> _WORK TO COMPLETE_
Retype nothing except the lines below from the one with "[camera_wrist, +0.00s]" through the one with "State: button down", exactly, with images left out.

> _DATA EXTRACT_
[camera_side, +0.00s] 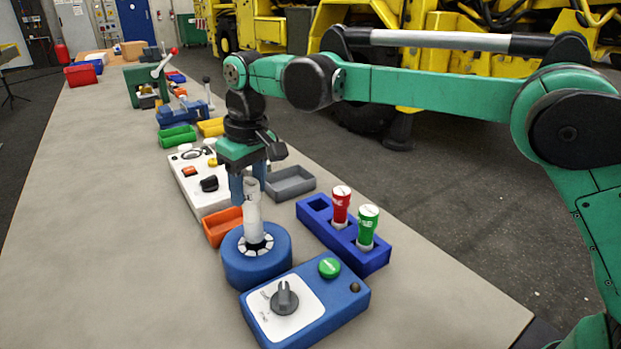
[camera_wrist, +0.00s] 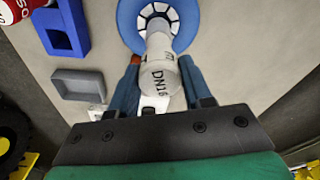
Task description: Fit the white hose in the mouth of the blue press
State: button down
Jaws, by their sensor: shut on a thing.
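The white hose (camera_side: 253,221) stands nearly upright, its lower end at the mouth of the blue press (camera_side: 240,268). White jaw segments ring that mouth; I cannot tell how deep the hose end sits. My gripper (camera_side: 250,186) is shut on the upper part of the hose, one blue finger on each side. In the wrist view the hose (camera_wrist: 160,72), marked "DN16", lies between my fingers (camera_wrist: 157,88). It points to the round blue press (camera_wrist: 190,35) and hides part of its mouth.
A blue control box (camera_side: 330,305) with a knob and green button stands in front of the press. A navy rack (camera_side: 376,262) holding red and green pieces is to the right. A grey tray (camera_side: 290,185), an orange tray (camera_side: 219,228) and a white device (camera_side: 195,187) are behind. The bench's left side is clear.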

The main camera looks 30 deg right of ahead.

> _THE ANSWER_
[camera_wrist, +0.00s] 
Task description: Fit the white hose in the mouth of the blue press
State: button down

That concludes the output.